Starting at the line with "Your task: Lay", transcribe each line through the final one, both included, and add nothing.

○ ○ ○ ○

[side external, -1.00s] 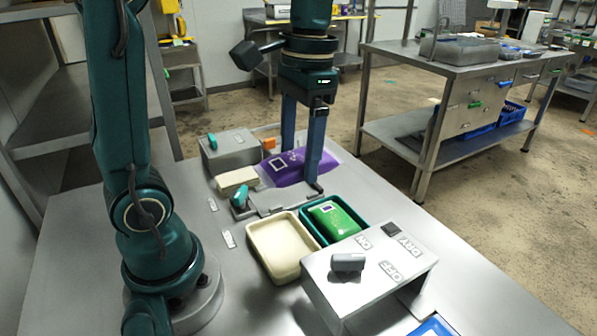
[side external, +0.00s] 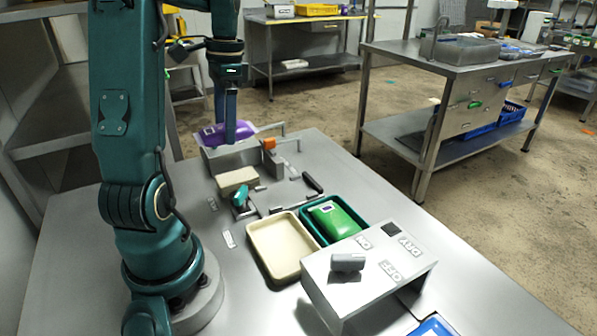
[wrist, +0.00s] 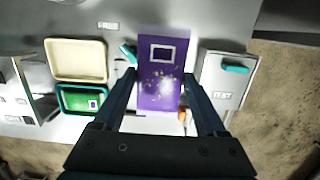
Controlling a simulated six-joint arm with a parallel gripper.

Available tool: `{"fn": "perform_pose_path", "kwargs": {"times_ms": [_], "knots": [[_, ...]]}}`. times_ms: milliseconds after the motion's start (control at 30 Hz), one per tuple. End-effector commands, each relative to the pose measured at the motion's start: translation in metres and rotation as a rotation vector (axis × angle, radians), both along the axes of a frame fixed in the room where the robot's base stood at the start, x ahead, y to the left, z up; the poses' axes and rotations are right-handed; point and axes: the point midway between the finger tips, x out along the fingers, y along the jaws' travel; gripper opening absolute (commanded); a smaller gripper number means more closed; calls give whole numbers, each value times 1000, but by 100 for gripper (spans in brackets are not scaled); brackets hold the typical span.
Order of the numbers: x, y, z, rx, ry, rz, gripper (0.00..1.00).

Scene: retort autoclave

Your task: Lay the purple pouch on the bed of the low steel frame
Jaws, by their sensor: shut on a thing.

○ ○ ○ ○

:: RESULT OF THE EXERCISE ::
Your task: Lay the purple pouch on the bed of the low steel frame
Jaws, by their sensor: shut on a thing.

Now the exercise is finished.